FIFAワールドカップ(W杯)カタール2022の開催が、世界中で注目されており、その公式マスコット「ライーブ(La’eeb)」も、開会式に登場して以来話題となり、人気を集めています。

中国国家知的財産権局商標局は、2022年12月2日付で「ワールドカップ」、「ライーブ」など、W杯に関する冒認出願を取り締まるための通達を発表しました。

当該通達によって、商標局は『商標法』第十条などの規定に基づき、第66999855号「世界杯」(W杯)、第63803887号「LAEEB」など、計26件の出願を却下しました。

また、『商標法』第四十四条の規定に基づき、職権により第63767652号登録「LAEEBS」に対して無効を宣告しました。

ホットトピックス等に関する商標の冒認出願

ホットトピックス等に関する商標の冒認出願は、よく見かけることであり、特にW杯やオリンピックのような世界レベルのスポーツ大会中に注目が集まる公式マスコットや有名なスポーツ選手の姓名等が冒認出願の対象になりがちです。

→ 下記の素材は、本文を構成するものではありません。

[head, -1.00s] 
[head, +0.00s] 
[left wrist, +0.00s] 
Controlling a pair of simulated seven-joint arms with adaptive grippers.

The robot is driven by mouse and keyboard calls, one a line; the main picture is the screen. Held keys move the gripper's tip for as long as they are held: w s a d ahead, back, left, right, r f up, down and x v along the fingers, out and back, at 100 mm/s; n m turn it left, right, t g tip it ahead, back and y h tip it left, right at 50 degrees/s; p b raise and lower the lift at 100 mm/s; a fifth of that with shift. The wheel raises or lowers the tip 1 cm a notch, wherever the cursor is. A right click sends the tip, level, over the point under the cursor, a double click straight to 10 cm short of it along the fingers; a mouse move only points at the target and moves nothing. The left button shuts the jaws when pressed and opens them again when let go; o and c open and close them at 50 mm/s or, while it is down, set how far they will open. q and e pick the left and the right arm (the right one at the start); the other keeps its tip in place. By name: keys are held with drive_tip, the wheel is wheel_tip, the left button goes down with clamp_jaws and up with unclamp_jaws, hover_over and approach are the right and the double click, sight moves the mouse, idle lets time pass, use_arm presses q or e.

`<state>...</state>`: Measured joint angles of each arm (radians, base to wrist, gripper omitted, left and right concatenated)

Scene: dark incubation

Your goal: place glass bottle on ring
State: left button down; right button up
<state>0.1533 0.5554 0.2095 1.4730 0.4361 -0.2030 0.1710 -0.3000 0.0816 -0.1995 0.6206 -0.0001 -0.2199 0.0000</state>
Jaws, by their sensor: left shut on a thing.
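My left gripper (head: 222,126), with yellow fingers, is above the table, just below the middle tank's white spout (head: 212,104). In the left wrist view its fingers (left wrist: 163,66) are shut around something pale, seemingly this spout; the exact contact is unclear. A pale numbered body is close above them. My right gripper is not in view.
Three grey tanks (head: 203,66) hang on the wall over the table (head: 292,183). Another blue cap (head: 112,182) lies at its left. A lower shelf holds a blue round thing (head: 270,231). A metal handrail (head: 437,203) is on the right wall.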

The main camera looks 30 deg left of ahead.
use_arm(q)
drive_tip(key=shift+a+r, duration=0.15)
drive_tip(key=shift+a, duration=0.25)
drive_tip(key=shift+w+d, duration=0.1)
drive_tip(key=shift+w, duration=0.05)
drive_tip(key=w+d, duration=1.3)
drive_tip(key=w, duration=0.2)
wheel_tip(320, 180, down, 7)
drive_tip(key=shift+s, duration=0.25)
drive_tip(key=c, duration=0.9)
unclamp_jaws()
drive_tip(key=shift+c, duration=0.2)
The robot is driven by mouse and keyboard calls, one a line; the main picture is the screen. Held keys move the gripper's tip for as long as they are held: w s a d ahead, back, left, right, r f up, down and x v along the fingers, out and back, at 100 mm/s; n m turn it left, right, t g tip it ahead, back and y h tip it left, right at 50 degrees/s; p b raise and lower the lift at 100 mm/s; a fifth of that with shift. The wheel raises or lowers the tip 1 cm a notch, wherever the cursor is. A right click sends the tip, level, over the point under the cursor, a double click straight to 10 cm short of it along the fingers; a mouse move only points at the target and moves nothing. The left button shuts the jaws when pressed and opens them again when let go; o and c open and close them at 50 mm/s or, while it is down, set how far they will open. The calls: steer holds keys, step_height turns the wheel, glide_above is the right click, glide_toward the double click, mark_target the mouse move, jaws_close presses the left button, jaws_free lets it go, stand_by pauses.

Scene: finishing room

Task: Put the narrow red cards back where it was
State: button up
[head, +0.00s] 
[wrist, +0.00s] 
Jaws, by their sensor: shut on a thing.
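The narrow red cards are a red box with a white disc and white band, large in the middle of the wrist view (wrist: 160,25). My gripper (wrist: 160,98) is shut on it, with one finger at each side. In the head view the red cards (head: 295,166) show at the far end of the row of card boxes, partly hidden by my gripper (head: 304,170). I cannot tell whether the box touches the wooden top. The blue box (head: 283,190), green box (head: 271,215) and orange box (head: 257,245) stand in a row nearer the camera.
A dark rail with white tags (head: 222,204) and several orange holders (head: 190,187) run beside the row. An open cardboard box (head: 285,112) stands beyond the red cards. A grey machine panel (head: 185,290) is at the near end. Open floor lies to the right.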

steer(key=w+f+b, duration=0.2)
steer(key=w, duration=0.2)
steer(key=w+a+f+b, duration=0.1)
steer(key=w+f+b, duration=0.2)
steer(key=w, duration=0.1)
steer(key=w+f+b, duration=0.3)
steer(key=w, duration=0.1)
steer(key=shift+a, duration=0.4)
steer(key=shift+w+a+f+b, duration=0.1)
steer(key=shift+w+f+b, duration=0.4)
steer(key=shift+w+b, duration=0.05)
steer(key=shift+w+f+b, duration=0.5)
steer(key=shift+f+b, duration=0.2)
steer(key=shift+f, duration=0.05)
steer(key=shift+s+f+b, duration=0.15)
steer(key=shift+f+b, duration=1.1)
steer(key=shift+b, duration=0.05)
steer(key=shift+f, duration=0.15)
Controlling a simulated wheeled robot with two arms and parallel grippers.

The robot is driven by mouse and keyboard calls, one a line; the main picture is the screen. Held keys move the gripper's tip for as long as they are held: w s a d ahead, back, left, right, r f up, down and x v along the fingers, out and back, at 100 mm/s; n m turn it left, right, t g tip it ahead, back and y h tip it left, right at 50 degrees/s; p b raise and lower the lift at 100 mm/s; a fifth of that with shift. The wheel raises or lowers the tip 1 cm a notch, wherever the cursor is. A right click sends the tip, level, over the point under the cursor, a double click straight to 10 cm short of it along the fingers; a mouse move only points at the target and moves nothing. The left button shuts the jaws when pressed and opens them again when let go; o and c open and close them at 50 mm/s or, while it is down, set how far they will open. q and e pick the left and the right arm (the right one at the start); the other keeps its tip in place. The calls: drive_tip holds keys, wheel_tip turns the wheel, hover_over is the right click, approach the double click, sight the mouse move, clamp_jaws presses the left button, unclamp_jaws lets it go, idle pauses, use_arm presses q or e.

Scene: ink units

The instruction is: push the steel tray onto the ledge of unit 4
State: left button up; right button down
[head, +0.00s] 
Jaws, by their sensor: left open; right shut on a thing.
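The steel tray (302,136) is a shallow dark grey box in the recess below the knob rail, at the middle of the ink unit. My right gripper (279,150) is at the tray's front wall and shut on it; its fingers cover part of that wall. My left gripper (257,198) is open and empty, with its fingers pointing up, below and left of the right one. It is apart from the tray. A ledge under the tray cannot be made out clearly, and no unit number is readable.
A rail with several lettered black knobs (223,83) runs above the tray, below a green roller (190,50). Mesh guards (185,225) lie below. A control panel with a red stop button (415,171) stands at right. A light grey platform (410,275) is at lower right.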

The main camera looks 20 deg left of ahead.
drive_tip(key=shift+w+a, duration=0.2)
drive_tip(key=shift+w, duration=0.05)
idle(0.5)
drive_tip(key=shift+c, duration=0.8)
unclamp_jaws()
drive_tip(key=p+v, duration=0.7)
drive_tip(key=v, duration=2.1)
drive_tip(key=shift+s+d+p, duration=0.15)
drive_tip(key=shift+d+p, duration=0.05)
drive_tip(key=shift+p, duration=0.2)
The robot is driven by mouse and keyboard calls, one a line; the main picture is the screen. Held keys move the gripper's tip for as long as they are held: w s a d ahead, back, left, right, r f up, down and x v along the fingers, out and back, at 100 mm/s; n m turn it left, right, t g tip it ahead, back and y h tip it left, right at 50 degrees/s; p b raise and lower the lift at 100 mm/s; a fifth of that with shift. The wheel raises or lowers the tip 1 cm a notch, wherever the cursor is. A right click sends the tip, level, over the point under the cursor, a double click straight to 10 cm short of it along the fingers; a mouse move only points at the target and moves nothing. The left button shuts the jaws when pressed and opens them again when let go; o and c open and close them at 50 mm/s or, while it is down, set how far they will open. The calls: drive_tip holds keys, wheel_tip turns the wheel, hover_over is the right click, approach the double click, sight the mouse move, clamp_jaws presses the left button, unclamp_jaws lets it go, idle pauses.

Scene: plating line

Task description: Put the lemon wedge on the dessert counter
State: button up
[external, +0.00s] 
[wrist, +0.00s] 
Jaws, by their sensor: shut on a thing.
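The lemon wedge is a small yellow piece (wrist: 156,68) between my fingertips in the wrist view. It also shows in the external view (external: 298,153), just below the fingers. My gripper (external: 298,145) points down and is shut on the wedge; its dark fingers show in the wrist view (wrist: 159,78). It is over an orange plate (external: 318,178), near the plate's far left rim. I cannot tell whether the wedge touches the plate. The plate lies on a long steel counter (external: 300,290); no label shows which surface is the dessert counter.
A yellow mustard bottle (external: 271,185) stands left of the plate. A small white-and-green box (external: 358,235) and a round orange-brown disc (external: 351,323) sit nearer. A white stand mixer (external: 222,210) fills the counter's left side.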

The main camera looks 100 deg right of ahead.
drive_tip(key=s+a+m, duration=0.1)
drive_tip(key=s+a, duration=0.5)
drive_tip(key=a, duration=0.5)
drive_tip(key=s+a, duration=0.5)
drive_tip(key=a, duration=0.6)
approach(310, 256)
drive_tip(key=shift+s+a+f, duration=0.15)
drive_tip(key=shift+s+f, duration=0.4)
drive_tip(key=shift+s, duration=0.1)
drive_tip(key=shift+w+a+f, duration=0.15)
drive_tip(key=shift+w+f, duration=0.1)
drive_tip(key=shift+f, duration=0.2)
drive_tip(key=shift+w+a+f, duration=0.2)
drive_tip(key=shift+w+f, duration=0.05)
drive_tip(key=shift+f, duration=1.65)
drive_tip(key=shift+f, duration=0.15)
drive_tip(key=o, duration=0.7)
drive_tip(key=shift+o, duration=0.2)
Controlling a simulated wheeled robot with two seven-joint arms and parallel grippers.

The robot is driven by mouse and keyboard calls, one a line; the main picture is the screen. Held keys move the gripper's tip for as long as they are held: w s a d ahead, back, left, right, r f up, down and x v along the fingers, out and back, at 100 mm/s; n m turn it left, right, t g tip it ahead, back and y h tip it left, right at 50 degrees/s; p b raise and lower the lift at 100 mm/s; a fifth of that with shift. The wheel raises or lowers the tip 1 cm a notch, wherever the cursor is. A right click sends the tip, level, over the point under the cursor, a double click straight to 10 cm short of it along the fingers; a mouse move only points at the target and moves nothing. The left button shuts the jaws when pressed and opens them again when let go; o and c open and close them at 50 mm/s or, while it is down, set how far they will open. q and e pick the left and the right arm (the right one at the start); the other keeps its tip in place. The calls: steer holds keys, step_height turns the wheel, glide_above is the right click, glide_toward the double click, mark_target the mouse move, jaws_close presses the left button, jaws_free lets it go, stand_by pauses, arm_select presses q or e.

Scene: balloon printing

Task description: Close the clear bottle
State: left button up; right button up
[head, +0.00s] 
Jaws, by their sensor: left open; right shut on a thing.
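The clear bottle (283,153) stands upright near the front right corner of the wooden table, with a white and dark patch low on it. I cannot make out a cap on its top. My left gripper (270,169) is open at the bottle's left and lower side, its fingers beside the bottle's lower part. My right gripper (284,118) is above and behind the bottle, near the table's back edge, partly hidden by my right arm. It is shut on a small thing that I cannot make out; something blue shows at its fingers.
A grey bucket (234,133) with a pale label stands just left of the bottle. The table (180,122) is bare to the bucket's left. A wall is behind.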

例えば、2019年以来、北京冬季五輪の公式マスコット「ビンドゥンドゥン」に関する商標出願は170件以上にものぼりましたが、北京2022年冬季五輪と冬季パラリンピック組織委員会が出願したもの以外、全部却下されました。2018年ロシアW杯の公式マスコット「ザビワカ」に関する商標出願も十数件ありましたが、いずれも登録できませんでした。

W杯、オリンピック等に関する冒認出願が多発する原因

W杯、オリンピック等に関する冒認出願が多発する原因は、このような標識には元々多大な国際的価値と知名度を有しており、一旦登録できれば、広告宣伝と市場開拓の費用を節約できるほか、ブランド自体の高知名度と影響力を利用し、自らの製品またはサービスのプロモーションを行うことができるからです。

ここ数年、悪意のある出願を断固として認めないよう、取り締まりを実施

ここ数年、商標局は盛大なスポーツ大会等の知的財産権の保護を重視し、悪意のある出願を断固として認めないよう、取り締まりを実施しています。

このような他人商標の高知名度にただ乗りする出願は、悪意出願に認定される可能性が非常に高いです。悪意出願に認定されると、商標局は『商標法』第四条「使用を目的としない悪意のある商標登録出願は拒絶しなければならない」、または、第十条「社会主義の道徳、風習を害し、又はその他悪影響及ぼすもの」との理由で却下することが一般的です。

『商標法』の関連規定に違反するため、プラクティス上では、このような悪意出願が登録できる確率が極めて低いです。

たとえ出願人が不正手段を使って登録させたとしても、商標局として、「国家、社会の公共利益を損なう」という理由で、職権により自主的に無効を宣告することができます。

まとめ

中国商標局は信義誠実の原則に違反した悪意のある出願を厳しく規制しつつあります。悪意のある出願の出願人及びその商標代理機構に対しても、法に則って処罰を科すことで、違法に対するコストを高めるようにしており、このような悪意出願の登録可能性をゼロにする努力をしています。